Objective:
Will you transcribe the entries that follow, exactly and in full?
═══ Supplied material ═══
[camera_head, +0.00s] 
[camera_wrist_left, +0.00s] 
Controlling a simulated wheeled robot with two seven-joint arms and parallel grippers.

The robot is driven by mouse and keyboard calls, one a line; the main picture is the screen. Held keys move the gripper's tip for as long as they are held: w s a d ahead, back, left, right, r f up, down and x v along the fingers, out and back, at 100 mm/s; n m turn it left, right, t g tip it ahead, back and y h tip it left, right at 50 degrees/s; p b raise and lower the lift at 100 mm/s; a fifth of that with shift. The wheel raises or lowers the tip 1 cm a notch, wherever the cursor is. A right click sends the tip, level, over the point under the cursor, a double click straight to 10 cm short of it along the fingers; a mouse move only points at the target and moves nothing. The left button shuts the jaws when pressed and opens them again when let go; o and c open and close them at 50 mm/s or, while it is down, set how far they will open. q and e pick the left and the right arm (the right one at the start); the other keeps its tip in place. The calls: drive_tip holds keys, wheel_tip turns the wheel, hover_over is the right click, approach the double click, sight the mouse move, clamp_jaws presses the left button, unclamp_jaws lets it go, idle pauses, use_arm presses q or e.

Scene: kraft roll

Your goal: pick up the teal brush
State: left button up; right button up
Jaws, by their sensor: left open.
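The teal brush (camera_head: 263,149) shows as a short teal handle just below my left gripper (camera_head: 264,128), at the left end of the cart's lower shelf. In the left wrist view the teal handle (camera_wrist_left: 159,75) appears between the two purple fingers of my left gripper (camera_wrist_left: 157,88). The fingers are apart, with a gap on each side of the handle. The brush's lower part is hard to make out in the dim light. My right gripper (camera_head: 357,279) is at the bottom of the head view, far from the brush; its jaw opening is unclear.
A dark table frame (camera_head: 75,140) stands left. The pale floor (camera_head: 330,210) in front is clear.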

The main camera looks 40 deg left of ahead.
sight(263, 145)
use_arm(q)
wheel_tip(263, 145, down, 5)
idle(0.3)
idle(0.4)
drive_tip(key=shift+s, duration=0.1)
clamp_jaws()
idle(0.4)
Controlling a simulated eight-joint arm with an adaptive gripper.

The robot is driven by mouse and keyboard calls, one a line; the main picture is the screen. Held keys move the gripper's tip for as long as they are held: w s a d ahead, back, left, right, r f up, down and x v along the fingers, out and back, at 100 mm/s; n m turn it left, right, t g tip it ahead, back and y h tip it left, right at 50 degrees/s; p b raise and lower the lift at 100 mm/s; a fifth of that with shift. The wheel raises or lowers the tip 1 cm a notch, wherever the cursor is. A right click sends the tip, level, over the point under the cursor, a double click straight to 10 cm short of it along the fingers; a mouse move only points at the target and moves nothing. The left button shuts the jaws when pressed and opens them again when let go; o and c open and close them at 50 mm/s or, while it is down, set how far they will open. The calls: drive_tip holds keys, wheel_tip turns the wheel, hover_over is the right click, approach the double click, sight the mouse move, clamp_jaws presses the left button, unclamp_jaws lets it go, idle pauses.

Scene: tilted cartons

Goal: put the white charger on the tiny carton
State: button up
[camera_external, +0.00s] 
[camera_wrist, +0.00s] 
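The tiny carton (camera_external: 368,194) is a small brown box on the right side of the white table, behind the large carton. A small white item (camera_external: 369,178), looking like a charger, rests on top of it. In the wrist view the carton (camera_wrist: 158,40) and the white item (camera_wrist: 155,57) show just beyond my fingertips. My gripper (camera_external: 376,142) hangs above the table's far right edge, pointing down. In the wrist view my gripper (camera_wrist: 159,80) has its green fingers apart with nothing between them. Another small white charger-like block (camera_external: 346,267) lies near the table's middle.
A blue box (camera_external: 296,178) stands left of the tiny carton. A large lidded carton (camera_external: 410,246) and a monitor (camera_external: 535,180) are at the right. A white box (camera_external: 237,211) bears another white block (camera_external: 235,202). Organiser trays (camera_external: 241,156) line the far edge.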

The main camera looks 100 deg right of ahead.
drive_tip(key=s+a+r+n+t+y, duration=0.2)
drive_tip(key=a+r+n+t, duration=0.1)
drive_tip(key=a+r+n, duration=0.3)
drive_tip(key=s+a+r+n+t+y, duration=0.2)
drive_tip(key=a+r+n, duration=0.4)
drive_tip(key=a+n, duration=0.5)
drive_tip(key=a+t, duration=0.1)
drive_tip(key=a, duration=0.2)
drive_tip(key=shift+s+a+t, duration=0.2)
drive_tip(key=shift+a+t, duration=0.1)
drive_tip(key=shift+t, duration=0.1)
═══
Result:
[camera_head, +0.00s] 
[camera_wrist_left, +0.00s] 
Controlling a simulated wheeled robot with two seven-joint arms and parallel grippers.

The robot is driven by mouse and keyboard calls, one a line; the main picture is the screen. Held keys move the gripper's tip for as long as they are held: w s a d ahead, back, left, right, r f up, down and x v along the fingers, out and back, at 100 mm/s; n m turn it left, right, t g tip it ahead, back and y h tip it left, right at 50 degrees/s; p b raise and lower the lift at 100 mm/s; a fifth of that with shift. The wheel raises or lowers the tip 1 cm a notch, wherever the cursor is. A right click sends the tip, level, over the point under the cursor, a double click straight to 10 cm short of it along the fingers; a mouse move only points at the target and moves nothing. The left button shuts the jaws when pressed and opens them again when let go; o and c open and close them at 50 mm/s or, while it is down, set how far they will open. q and e pick the left and the right arm (the right one at the start); the other keeps its tip in place. The calls: drive_tip holds keys, wheel_tip turns the wheel, hover_over is the right click, approach the double click, sight the mouse move, clamp_jaws presses the left button, unclamp_jaws lets it go, idle pauses, use_arm presses q or e.

Scene: kraft roll

Your goal: pick up the teal brush
State: left button up; right button up
Jaws, by their sensor: left open.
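The teal brush (camera_head: 263,149) shows as a short teal handle just below my left gripper (camera_head: 264,128), at the left end of the cart's lower shelf. In the left wrist view the teal handle (camera_wrist_left: 159,75) appears between the two purple fingers of my left gripper (camera_wrist_left: 157,88). The fingers are apart, with a gap on each side of the handle. The brush's lower part is hard to make out in the dim light. My right gripper (camera_head: 357,279) is at the bottom of the head view, far from the brush; its jaw opening is unclear.
A dark table frame (camera_head: 75,140) stands left. The pale floor (camera_head: 330,210) in front is clear.

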The main camera looks 40 deg left of ahead.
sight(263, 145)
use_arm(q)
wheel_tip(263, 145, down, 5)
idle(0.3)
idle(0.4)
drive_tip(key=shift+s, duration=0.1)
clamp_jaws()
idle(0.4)
Controlling a simulated eight-joint arm with an adaptive gripper.

The robot is driven by mouse and keyboard calls, one a line; the main picture is the screen. Held keys move the gripper's tip for as long as they are held: w s a d ahead, back, left, right, r f up, down and x v along the fingers, out and back, at 100 mm/s; n m turn it left, right, t g tip it ahead, back and y h tip it left, right at 50 degrees/s; p b raise and lower the lift at 100 mm/s; a fifth of that with shift. The wheel raises or lowers the tip 1 cm a notch, wherever the cursor is. A right click sends the tip, level, over the point under the cursor, a double click straight to 10 cm short of it along the fingers; a mouse move only points at the target and moves nothing. The left button shuts the jaws when pressed and opens them again when let go; o and c open and close them at 50 mm/s or, while it is down, set how far they will open. The calls: drive_tip holds keys, wheel_tip turns the wheel, hover_over is the right click, approach the double click, sight the mouse move, clamp_jaws presses the left button, unclamp_jaws lets it go, idle pauses.

Scene: tilted cartons

Goal: put the white charger on the tiny carton
State: button up
[camera_external, +0.00s] 
[camera_wrist, +0.00s] 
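The tiny carton (camera_external: 368,194) is a small brown box on the right side of the white table, behind the large carton. A small white item (camera_external: 369,178), looking like a charger, rests on top of it. In the wrist view the carton (camera_wrist: 158,40) and the white item (camera_wrist: 155,57) show just beyond my fingertips. My gripper (camera_external: 376,142) hangs above the table's far right edge, pointing down. In the wrist view my gripper (camera_wrist: 159,80) has its green fingers apart with nothing between them. Another small white charger-like block (camera_external: 346,267) lies near the table's middle.
A blue box (camera_external: 296,178) stands left of the tiny carton. A large lidded carton (camera_external: 410,246) and a monitor (camera_external: 535,180) are at the right. A white box (camera_external: 237,211) bears another white block (camera_external: 235,202). Organiser trays (camera_external: 241,156) line the far edge.

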The main camera looks 100 deg right of ahead.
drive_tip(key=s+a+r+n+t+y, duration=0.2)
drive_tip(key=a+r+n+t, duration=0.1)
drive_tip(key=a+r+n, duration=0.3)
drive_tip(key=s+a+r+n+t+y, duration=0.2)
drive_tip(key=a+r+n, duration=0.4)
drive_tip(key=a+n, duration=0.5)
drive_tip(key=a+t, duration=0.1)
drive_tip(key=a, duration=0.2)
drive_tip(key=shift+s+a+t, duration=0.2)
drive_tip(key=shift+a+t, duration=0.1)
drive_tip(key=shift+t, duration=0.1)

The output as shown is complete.